It’s tough finding a hotel room in Yellowknife these days.
That’s what happens when a place suddenly and unexpectedly becomes a touristic destination.
Since then, many thousands of Chinese tourists have flocked to Canada and a goodly number of them are coming up here.
But between the Asians, Europeans, Americans and other Canadians who are drawn to our city’s eccentric charms, it’s no wonder you can’t find a hotel room in this town during peak tourist season.
A number of enterprising citizens have done their best to fill this supply gap by offering short-term rentals through online platforms such as Airbnb, VRBO, Flip Key, Roomorama and other platforms.
In many ways, short-term rentals have been beneficial. Thanks to them, folks who might otherwise struggle to pay their mortgages are enjoying additional revenue by renting out their extra bedrooms and tourists who might not be able to afford a hotel room can get cheap accommodations.
Plus, tourists get a genuine Northern experience when they stay in the basements or extra rooms of genuine Northerners.
But there are downsides.
In some communities, short-term rentals have been depleting the stock of long term rentals, which pushes up the price of rent.
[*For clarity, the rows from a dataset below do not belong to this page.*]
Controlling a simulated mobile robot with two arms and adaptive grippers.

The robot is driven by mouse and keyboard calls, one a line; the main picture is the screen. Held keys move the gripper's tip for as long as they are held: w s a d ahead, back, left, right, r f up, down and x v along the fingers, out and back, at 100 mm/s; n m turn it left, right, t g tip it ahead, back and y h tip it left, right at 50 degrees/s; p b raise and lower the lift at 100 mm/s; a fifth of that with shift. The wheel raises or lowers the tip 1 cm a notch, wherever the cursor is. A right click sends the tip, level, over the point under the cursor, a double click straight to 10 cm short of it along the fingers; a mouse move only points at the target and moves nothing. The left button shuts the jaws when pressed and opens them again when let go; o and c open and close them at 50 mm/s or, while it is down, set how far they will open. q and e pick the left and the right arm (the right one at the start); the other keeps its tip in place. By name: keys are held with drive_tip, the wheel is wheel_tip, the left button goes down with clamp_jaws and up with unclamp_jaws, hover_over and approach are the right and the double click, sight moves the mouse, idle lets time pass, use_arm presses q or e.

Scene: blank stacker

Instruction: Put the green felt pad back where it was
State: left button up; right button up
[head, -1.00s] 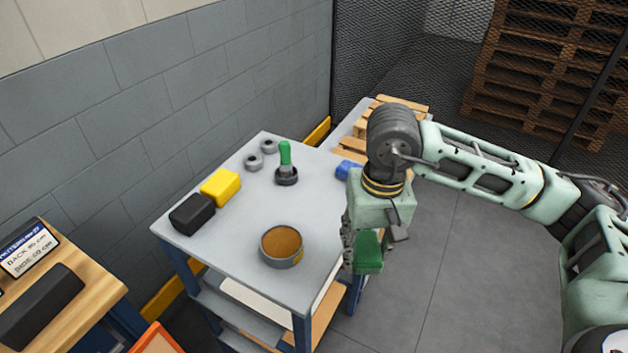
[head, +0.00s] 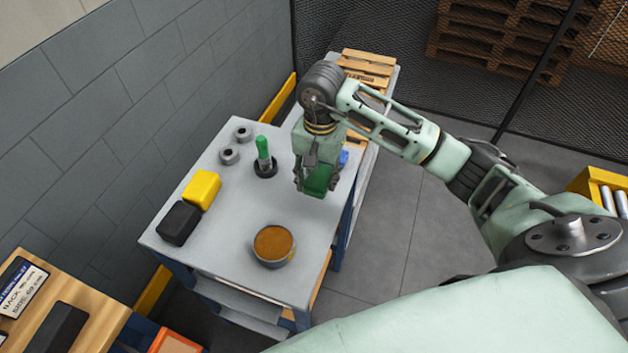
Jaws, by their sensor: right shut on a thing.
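The green felt pad (head: 318,181) is a dark green block held in my right gripper (head: 317,178). The gripper points down, shut on the pad, over the right side of the grey table (head: 225,225). I cannot tell whether the pad touches the tabletop or hangs just above it. My left gripper is not in view.
On the table are a yellow block (head: 202,189), a black block (head: 179,223), a round tin with brown contents (head: 273,244), a green-handled tool (head: 264,158) and two grey rings (head: 229,155). A blue thing (head: 343,158) shows behind my gripper. The table's middle is clear.

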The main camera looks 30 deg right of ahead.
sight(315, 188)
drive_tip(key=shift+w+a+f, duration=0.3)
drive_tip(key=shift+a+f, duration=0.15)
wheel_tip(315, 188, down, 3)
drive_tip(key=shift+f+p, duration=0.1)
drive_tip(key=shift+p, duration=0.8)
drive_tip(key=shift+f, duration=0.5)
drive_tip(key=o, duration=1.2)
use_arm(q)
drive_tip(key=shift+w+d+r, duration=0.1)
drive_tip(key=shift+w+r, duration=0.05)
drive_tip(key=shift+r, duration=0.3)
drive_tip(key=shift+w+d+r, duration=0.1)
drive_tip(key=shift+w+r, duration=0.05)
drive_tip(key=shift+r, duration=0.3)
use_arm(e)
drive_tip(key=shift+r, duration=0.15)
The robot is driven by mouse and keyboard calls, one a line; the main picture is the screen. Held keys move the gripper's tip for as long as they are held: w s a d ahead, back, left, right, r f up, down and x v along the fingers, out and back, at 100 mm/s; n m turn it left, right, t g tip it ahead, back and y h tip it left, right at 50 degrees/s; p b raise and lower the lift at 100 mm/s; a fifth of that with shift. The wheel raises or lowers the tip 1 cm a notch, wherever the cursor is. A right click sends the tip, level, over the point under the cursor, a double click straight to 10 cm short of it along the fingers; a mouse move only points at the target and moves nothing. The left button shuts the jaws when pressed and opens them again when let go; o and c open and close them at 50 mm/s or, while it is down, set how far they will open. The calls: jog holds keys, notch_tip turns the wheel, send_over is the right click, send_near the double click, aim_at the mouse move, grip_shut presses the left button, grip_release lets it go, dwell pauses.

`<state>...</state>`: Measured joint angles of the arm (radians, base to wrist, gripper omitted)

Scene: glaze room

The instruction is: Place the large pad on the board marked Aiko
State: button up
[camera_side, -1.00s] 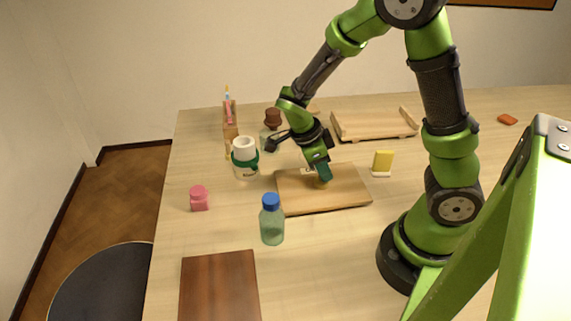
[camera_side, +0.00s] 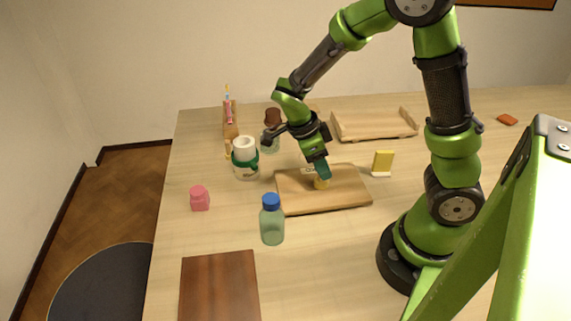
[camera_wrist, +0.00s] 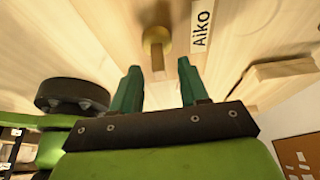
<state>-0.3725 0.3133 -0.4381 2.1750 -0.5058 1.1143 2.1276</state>
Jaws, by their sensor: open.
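The light wooden board (camera_side: 345,195) lies mid-table in the side view. The wrist view shows its label reading Aiko (camera_wrist: 202,26). A round yellow pad (camera_side: 321,185) with a short wooden handle stands on this board, near its middle. In the wrist view the pad (camera_wrist: 150,35) shows ahead of my fingers, with its handle pointing toward me. My gripper (camera_side: 320,172) is just above the pad, pointing down. In the wrist view the two green fingers (camera_wrist: 159,75) are apart, with the handle end between them or just beyond; I cannot tell if they touch it.
A blue-capped bottle (camera_side: 272,222) stands in front of the board, and a white jar with a green band (camera_side: 245,160) to its left. A yellow block on a white base (camera_side: 382,163) is to the right. A wooden tray (camera_side: 375,126) lies behind. A dark board (camera_side: 220,288) lies at front left.

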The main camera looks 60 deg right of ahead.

There is little evidence that this has been happening in Yellowknife. According to the Canada Mortgage and Housing Corporation (CMHC), the city’s apartment vacancy rate has been relatively stable. It decreased from 4.2 per cent in 2016 to 3.5 per cent in 2017, and it is unlikely that vacancy rates or rents will change much this year, it said.
But when you look online, you can see that 147 properties in Yellowknife are currently listed on Airbnb. That’s a lot of under-the-table business because up to now the owners of these properties have been left to their own devices.
The current state of affairs gives short-term rentals an unfair advantage over the traditional hotel, motel and B&B industry.
The city is proposing a new tax of up to five per cent to hotel bills. The funds would go to support a new organization that would promote tourism in the city.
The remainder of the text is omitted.